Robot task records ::
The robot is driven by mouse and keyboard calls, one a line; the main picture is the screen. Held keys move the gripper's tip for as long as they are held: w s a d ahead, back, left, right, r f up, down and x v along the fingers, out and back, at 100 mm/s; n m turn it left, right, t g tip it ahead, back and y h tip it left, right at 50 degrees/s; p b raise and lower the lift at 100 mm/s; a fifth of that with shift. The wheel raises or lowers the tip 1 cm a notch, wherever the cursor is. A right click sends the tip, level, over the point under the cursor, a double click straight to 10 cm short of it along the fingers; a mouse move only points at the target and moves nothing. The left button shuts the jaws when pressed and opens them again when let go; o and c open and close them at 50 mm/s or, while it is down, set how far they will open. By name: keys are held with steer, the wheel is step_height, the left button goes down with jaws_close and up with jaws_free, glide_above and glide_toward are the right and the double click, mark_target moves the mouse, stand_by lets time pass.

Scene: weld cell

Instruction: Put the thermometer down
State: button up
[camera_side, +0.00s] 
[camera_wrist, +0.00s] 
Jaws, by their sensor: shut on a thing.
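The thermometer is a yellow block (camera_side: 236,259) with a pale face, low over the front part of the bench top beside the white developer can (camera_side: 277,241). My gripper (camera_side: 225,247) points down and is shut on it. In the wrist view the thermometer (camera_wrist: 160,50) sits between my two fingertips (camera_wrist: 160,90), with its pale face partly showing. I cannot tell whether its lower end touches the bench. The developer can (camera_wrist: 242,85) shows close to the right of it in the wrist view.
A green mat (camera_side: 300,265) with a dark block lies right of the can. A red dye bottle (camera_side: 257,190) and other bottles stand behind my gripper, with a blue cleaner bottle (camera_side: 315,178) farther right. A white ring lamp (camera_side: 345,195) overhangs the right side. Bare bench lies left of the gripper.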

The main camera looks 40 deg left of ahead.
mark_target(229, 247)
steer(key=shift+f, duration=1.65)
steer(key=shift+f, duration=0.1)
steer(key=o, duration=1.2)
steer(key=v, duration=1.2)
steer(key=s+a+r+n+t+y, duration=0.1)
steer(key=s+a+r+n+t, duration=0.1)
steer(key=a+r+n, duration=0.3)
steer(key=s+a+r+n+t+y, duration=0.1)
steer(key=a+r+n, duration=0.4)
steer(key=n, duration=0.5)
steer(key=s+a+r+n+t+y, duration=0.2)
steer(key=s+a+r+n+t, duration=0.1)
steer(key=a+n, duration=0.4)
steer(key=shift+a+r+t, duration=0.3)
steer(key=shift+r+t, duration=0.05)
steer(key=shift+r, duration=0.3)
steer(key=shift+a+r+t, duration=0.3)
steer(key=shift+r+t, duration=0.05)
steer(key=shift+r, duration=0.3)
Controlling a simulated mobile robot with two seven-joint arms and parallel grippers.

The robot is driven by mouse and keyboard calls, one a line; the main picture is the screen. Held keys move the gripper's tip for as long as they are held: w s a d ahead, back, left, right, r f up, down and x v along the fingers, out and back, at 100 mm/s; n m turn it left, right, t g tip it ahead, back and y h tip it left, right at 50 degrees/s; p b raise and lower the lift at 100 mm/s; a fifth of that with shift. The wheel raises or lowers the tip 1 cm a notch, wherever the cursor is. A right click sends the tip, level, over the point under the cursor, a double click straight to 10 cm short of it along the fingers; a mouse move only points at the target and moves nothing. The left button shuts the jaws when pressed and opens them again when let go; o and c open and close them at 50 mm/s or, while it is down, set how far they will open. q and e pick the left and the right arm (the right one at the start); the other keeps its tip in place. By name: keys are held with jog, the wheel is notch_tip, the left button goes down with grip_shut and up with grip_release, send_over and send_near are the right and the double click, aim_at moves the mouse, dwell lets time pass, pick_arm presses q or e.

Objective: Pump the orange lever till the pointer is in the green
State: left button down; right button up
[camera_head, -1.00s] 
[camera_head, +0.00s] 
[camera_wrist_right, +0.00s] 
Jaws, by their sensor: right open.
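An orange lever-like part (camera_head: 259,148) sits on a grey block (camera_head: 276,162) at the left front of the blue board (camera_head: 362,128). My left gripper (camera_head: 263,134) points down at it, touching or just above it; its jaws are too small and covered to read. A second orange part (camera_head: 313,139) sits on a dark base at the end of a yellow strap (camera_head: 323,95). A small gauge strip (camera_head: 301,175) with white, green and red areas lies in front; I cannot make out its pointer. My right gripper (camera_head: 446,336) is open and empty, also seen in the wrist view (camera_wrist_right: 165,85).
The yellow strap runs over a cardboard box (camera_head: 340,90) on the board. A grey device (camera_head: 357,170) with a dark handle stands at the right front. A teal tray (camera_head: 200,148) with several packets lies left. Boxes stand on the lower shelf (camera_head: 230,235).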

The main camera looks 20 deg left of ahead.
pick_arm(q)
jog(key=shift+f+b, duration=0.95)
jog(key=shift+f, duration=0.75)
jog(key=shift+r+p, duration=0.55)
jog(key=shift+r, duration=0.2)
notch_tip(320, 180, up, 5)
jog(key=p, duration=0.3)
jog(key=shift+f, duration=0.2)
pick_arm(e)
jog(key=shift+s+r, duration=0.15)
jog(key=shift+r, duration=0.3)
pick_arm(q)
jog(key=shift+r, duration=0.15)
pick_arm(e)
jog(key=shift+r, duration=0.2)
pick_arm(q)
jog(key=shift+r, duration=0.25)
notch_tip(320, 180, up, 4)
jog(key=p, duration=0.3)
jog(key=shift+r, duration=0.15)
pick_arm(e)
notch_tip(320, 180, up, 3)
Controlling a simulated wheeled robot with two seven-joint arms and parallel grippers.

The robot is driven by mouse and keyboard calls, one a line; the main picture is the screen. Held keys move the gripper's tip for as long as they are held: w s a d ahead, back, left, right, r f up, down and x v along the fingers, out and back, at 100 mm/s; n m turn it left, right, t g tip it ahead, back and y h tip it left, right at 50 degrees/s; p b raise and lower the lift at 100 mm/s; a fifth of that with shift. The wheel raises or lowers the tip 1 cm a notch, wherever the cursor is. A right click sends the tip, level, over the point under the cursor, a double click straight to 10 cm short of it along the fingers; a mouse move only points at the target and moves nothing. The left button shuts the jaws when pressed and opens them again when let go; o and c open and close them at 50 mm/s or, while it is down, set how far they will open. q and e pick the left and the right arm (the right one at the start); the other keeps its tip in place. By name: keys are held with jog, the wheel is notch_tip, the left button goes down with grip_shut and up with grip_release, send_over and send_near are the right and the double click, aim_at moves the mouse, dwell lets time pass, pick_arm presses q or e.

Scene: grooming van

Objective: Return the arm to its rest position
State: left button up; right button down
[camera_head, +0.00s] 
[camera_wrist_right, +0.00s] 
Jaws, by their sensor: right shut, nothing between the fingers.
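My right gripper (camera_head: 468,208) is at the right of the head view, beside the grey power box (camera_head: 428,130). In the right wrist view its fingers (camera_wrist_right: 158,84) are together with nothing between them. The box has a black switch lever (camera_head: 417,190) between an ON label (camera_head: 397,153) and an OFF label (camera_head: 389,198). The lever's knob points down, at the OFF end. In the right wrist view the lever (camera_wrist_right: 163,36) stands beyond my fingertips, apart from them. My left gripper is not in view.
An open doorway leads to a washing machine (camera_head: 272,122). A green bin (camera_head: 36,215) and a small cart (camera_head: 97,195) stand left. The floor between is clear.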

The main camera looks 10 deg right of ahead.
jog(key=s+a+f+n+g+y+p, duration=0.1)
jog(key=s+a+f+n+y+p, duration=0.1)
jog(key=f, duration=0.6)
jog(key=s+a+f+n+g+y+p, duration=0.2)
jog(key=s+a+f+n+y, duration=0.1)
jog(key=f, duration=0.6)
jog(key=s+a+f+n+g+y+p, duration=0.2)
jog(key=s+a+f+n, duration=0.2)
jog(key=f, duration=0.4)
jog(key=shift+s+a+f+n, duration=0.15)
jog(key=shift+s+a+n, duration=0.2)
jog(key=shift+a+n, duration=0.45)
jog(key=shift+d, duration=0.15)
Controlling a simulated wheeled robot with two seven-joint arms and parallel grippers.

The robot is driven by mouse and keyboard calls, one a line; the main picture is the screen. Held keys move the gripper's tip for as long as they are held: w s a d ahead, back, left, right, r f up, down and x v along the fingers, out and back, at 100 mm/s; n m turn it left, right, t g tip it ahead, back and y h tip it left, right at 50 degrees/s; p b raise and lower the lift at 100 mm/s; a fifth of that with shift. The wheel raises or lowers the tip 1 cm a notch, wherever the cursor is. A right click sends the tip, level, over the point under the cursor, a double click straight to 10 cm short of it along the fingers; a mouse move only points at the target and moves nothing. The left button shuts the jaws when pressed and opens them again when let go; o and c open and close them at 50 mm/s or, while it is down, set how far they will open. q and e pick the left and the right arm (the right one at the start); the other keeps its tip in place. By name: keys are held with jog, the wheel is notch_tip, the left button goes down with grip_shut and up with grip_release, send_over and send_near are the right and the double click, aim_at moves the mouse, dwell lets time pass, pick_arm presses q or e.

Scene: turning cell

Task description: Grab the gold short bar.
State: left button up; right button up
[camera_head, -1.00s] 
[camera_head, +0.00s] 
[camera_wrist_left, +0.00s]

Short task :: From the records above, copy every line that holds the word "Objective".

Complete output ::
Objective: Pump the orange lever till the pointer is in the green
Objective: Return the arm to its rest position

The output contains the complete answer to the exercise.